Suppose, just for a moment, that it is revealed that Kesha was indeed lying. The 2011 video deposition in which she repeatedly denies all of the allegations she now makes may be some kind of denial or burying of deep psychological hurt, [2] but it could also be – well – evidence that she’s now lying. If that were to be the outcome, if Kesha were shown somehow to be crying wolf, I very much hope that the fawning guilt-presuming feminist support would turn to equivalent fury at her use of bogus accusations of rape as a commercial tool.
For this is why every feminist should care. It is because once principles of justice have gone, once we stop expecting people to show that their accusations are true before they are acted upon, once people decide matters for good on their whims, siding with their favourite pop singer or fellow celebrity on the presumption that they couldn’t lie, every single one of us is a potential victim of the pointed finger, and none of us, man or woman, will be safe.
[1] Well, yes, but only just. Only just, however, is good enough for the law, just as ‘not quite’ isn’t.

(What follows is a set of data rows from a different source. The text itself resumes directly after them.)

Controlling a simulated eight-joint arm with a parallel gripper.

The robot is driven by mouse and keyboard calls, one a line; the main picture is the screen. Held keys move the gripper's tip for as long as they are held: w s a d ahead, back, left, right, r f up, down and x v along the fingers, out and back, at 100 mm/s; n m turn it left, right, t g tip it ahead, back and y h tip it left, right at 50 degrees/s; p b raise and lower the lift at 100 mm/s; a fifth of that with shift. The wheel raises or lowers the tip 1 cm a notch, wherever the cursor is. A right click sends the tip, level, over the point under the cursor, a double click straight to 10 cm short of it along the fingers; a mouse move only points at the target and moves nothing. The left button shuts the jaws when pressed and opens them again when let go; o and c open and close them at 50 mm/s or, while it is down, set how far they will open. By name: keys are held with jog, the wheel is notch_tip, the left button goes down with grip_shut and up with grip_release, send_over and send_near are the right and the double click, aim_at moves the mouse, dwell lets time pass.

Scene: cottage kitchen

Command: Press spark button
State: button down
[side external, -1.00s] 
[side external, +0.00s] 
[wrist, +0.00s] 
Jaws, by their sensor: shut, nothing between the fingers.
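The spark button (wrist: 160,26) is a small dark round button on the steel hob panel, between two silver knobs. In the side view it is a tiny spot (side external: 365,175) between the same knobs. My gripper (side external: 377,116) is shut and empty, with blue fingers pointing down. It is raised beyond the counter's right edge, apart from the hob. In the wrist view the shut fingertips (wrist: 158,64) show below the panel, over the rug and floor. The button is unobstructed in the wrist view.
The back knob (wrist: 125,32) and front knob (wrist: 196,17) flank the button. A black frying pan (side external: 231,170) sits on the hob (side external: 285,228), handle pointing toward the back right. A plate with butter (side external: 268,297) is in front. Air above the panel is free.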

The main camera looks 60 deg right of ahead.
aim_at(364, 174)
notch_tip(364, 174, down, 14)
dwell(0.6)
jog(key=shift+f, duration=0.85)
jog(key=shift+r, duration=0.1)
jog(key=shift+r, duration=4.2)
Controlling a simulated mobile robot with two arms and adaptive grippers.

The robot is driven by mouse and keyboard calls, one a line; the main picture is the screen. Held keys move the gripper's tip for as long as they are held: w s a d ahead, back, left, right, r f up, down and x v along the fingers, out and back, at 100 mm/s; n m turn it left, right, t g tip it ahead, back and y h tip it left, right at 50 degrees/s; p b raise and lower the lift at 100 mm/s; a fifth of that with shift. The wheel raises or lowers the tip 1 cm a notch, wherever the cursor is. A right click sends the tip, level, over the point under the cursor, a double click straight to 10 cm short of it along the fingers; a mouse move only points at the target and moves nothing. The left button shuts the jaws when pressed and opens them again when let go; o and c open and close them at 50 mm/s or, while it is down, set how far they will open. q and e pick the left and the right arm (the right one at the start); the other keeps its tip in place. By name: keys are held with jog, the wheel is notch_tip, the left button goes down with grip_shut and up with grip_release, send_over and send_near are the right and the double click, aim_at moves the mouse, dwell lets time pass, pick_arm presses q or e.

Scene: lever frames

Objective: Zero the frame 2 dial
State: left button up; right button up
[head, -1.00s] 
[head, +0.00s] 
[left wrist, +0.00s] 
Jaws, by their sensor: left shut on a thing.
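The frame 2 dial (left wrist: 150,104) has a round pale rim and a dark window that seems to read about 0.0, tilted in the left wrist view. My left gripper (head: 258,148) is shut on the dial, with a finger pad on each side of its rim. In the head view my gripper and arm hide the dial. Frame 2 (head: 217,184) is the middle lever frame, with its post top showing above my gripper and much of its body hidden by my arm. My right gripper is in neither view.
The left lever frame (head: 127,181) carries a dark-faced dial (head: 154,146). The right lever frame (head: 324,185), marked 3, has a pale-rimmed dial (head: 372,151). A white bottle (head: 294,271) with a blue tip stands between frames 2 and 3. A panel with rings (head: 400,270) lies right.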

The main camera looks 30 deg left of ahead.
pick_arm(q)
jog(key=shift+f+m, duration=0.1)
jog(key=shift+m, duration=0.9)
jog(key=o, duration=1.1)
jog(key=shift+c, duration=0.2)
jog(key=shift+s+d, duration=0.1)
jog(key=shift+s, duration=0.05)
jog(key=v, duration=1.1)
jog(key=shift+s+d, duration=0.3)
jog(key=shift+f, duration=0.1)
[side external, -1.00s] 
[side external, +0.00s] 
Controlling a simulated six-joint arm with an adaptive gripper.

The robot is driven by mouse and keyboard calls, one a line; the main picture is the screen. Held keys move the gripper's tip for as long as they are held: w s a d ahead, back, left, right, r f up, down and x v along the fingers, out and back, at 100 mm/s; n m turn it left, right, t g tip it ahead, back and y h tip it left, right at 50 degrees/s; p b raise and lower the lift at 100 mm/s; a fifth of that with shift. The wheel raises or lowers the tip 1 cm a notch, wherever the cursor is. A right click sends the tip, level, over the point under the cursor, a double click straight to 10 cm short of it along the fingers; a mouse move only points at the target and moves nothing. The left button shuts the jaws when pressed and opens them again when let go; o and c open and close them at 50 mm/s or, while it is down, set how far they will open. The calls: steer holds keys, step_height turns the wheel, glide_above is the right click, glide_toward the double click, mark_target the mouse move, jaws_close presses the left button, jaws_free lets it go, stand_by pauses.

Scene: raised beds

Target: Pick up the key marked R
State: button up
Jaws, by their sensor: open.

[2] Though to this unqualified, privileged white cisgender male, it didn’t particularly look like it – notice how she waggles her head as if it’s something crazy that she’s heard other people say, how her mum answers all the questions with a deadpan no, as if she just wants to get on
I reckon one aspect of this that isn’t getting much discussion is the inherent (un)fairness of the contracts in question. Part of this problem stems from the ability of companies to buy up a huge chunk of an artists career.
LikeLiked by 1 person
Thanks for reading, and for commenting. From a legal point of view, the fairness of the contract is never questioned. You can contract with me to buy my house for $5, and the law should uphold that deal. Otherwise it would always be open to people to deny deals they have done that seem like a bad idea in retrospect.